▸ **What the exercise asks**:
The records below are split into lines. How many of those lines contain the string "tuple"? Reply with the number only.

= = = = = = =

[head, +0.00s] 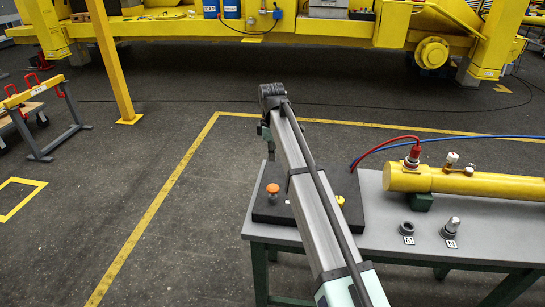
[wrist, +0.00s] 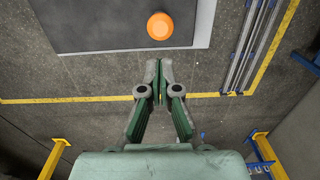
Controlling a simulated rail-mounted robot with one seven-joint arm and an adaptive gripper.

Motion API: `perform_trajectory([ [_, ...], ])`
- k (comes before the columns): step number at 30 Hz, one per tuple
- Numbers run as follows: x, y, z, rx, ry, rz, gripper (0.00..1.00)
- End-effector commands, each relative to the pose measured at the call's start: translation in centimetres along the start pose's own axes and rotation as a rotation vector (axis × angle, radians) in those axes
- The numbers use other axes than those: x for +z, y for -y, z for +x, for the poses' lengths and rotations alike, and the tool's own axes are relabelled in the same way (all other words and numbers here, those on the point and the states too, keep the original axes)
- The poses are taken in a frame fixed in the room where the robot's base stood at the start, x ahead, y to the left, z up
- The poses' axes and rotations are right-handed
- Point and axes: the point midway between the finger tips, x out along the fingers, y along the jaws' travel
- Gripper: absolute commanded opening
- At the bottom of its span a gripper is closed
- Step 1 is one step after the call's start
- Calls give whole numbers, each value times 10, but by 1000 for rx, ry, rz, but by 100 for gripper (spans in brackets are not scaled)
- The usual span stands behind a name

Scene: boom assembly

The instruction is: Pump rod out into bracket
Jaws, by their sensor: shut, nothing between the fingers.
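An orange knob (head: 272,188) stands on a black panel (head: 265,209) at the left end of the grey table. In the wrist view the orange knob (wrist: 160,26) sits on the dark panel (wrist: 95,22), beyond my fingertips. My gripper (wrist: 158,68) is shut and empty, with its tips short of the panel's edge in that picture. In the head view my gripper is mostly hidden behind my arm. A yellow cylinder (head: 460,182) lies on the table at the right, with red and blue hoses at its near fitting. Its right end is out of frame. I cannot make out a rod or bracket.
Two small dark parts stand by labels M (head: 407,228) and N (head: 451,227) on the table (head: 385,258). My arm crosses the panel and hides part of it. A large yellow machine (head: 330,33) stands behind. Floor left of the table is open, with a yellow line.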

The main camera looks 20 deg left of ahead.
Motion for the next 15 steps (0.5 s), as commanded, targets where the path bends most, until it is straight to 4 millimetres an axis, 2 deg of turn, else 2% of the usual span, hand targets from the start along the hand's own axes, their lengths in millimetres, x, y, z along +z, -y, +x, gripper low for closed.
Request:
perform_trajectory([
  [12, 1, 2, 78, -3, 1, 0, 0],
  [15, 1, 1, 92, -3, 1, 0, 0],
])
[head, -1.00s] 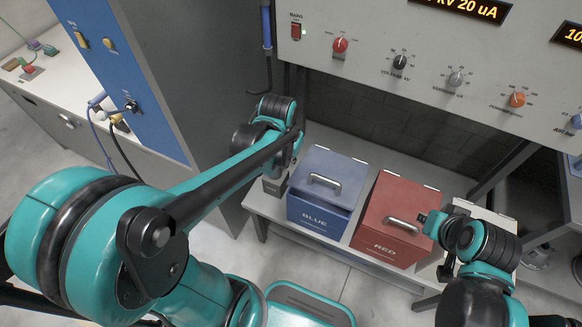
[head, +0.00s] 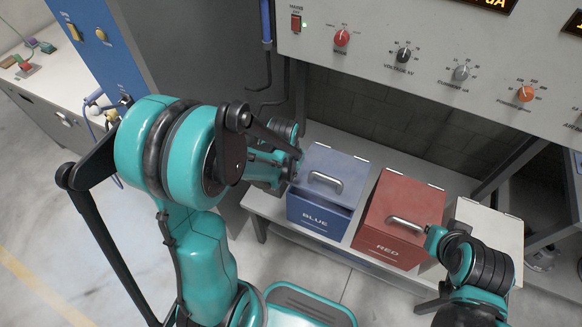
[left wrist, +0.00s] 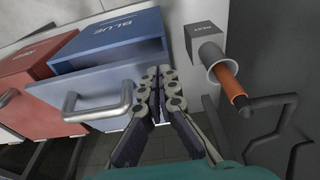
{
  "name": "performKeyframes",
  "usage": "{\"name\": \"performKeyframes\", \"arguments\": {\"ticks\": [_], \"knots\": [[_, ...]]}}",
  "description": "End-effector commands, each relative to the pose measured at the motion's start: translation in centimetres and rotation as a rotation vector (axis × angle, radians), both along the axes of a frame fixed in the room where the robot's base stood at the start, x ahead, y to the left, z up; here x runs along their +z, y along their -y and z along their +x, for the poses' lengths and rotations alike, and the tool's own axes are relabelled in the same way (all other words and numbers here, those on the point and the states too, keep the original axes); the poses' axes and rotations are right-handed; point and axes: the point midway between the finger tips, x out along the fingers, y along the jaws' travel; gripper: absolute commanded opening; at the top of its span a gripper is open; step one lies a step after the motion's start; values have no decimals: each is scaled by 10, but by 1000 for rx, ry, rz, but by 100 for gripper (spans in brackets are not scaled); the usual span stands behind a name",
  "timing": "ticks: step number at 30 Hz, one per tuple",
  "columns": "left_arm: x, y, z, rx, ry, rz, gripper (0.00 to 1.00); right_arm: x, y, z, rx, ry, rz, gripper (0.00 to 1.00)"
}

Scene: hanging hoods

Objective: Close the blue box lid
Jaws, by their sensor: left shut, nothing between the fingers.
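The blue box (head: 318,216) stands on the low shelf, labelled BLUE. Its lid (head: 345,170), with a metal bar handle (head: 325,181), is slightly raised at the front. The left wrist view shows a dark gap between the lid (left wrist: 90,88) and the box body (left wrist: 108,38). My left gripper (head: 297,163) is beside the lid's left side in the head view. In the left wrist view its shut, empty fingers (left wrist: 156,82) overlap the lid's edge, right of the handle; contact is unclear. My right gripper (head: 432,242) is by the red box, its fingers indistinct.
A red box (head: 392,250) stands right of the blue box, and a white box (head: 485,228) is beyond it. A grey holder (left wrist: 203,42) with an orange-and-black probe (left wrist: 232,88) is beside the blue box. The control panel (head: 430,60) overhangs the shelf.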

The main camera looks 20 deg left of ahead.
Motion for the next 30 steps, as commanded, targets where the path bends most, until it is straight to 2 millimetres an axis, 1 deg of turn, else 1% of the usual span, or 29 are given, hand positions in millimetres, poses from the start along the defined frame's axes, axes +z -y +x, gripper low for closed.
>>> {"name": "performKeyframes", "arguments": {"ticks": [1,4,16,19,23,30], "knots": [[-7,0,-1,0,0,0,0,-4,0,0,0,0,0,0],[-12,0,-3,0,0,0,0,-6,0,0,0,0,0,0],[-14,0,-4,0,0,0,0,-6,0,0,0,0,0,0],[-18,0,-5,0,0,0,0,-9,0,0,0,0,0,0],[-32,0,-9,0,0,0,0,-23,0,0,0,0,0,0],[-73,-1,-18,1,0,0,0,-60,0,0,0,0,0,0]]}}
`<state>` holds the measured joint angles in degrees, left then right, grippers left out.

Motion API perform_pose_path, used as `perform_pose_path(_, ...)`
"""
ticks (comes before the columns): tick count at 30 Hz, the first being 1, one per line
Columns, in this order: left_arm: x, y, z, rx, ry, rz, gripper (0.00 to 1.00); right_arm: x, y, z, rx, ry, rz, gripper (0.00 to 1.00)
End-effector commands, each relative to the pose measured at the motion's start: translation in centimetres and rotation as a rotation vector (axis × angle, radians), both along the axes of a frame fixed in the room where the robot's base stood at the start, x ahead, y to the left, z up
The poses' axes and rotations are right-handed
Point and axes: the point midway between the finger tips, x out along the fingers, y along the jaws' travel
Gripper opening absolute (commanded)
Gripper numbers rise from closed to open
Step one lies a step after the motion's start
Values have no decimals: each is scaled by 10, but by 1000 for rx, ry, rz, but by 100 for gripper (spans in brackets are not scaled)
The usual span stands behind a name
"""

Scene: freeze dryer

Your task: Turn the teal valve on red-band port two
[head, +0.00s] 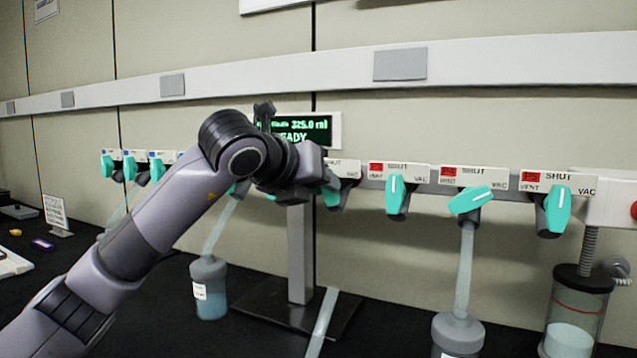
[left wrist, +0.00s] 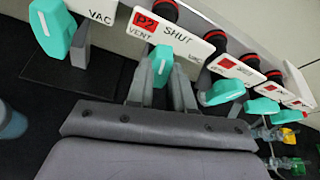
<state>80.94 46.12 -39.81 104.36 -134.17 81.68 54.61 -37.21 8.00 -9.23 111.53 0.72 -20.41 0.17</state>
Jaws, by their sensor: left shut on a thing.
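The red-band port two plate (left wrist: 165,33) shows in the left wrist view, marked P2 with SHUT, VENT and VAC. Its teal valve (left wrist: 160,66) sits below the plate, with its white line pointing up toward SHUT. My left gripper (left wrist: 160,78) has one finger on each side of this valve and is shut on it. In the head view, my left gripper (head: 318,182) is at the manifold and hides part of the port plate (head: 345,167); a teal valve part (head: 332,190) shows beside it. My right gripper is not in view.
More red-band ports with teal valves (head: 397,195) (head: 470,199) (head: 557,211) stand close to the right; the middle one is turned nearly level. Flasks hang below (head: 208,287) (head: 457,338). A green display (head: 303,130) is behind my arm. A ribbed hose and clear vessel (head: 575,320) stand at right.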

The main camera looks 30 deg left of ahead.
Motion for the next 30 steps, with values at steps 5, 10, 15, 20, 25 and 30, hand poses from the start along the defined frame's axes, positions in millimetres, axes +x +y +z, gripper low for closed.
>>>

= = = = = = =

▸ **Exercise solution**:
2